There is nothing remotely indecent about the human body. Our bodies are not merely “decent,” but magnificent, beautifully-designed images that ought to be normally displayed in public places. Our legs have the ability to travel vast distances and scale mountains. Our arms have the ability to embrace and show love and our chests return warmth to those who embrace us. Our hands have the ability to create art and technology, our “privates” the ability to create life. And yet, despite the fact that every essence of our body is remarkable, our society censures its image. We shouldn’t repress ourselves.
It seems ironic that society can simultaneously condemn and fetishize the human body, but this should be expected to an extent. The body is a remarkable design, and remarkable designs often receive simultaneous positive and negative attention. The internet, cars and television are all praised and criticized. But, as remarkable as human bodies are, we all have one. Our bodies accompany us for our entire lives, literally 24/7, and we should be able to feel comfortable enough with them to expose them to the public.
Take a moment to imagine someone boarding a plane for the first time. There may be mixed emotions involved, as flight is both fascinating and terrifying, both liberatory and confining. Over time, however, we grow accustomed to flight. We acknowledge its magnificence, but we aren’t as affected by the intense emotions that we experienced during our first travels. So, why is it that we never grow accustomed to the bodies that we perpetually live with? Why is it that our fascination never dies down? Why is it that our insecurities are never assuaged? The answer is simple — clothing.
Let’s consider the plane analogy with a slight adjustment. Picture a scenario in which, overcome by fear and excitement, a new flier chooses to blindfold themself and wear headphones throughout the entirety of their flight. They shut out any intensity from the trip — the spectacular views and the blaring sound of the engine — deciding instead to neglect their emotions. This may be effective for their first flight, but it prevents them from maturing. Their routine will continue to bother them and their anxieties will never truly disappear. Had they faced their fears, flying would have grown less burdensome with time.
Returning to reality, we must recognize that the clothing we wear acts as our limiting blindfold. Overwhelmed by the image of an “ideal” physique, by the fear of ugliness and by the desire to express artificially created personalities, we cover our bodies. If we cover our bodies forever, as the insecure flier covers their eyes and ears, then we will never truly live to grow comfortable with ourselves. We will never learn what it means to be whole and free.

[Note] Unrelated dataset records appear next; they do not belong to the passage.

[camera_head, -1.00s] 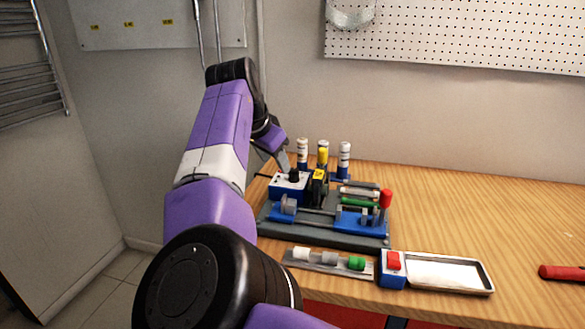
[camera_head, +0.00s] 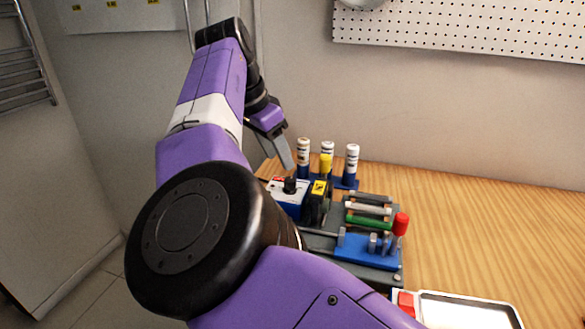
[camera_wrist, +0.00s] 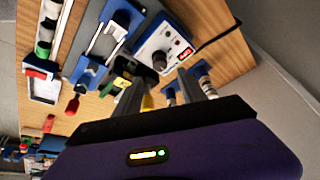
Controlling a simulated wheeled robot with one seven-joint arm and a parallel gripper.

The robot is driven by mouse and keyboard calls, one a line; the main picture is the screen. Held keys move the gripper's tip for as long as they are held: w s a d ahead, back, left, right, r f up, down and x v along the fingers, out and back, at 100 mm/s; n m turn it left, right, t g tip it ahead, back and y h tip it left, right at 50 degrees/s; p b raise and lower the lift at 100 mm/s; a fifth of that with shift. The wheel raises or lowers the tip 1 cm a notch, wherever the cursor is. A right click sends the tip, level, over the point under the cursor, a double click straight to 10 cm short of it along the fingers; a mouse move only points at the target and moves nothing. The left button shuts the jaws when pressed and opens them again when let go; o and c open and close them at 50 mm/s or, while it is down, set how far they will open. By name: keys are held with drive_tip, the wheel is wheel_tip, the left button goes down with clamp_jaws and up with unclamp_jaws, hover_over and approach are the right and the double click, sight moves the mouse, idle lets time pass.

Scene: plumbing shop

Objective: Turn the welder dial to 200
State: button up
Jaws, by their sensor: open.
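The welder (camera_head: 287,198) is a blue box with a white top panel at the bench's left end. Its black dial (camera_head: 290,185) stands up from that panel. In the wrist view the white panel (camera_wrist: 150,45) shows the dial (camera_wrist: 159,61) and a small red display (camera_wrist: 186,54) whose reading I cannot make out. My gripper (camera_head: 283,153) is above and behind the dial, apart from it in the head view. In the wrist view my gripper (camera_wrist: 160,86) is open, its two fingers spread either side of the dial's line.
A yellow-and-black device (camera_head: 317,203) stands close right of the welder. Several upright white-and-blue cylinders (camera_head: 352,160) stand behind. A blue clamp fixture (camera_head: 368,250) and a red knob (camera_head: 401,224) are nearer right. The bench's right side (camera_head: 480,220) is clear.

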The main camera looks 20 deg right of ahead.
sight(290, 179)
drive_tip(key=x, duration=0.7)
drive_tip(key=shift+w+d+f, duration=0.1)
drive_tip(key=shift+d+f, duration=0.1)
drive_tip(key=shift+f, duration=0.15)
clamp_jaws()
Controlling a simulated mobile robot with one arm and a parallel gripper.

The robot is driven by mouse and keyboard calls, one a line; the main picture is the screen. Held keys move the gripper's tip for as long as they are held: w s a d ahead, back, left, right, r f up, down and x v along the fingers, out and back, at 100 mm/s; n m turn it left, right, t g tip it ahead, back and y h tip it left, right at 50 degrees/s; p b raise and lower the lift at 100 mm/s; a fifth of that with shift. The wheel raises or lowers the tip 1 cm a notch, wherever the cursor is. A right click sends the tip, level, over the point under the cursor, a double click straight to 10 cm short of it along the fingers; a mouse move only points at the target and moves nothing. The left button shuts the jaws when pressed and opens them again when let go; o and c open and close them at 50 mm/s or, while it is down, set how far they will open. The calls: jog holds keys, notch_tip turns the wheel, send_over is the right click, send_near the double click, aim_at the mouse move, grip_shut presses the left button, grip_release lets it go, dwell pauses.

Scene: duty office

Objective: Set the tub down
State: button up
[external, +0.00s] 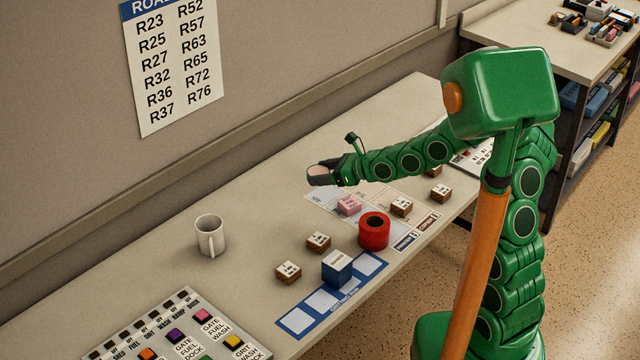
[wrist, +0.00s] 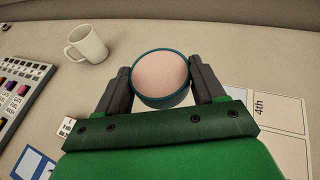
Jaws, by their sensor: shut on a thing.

A friend of mine recently told me that my clothing is boring. They noted that I wear the same bland outfit everyday and that my choices leave little opportunity to express my personality. This notion is absurd, elementary, inconsiderate and generated by a commodified sense of identity that was sold to us by commercial industries. Our personalities are not defined by the clothing we’re sold but by the thoughts we have. Silk, cloth and polyester can’t compare in beauty to the bodies they conceal. No elaborate design can compare in beauty to the thoughts that create them. Beauty is inherent in our existence — it’s not an object we achieve by conforming to institutionalized standards of normality. We can minimize the complexity or amount of what we wear by wearing bland or revealing clothing, respectively. But if we can reduce what we wear, why not remove it entirely? Why constrain ourselves to a lesser degree when you could free ourselves completely? Our path toward free thought, self love and a secure, peaceful mindset begins with the ability to express ourselves in our truest form — the nude.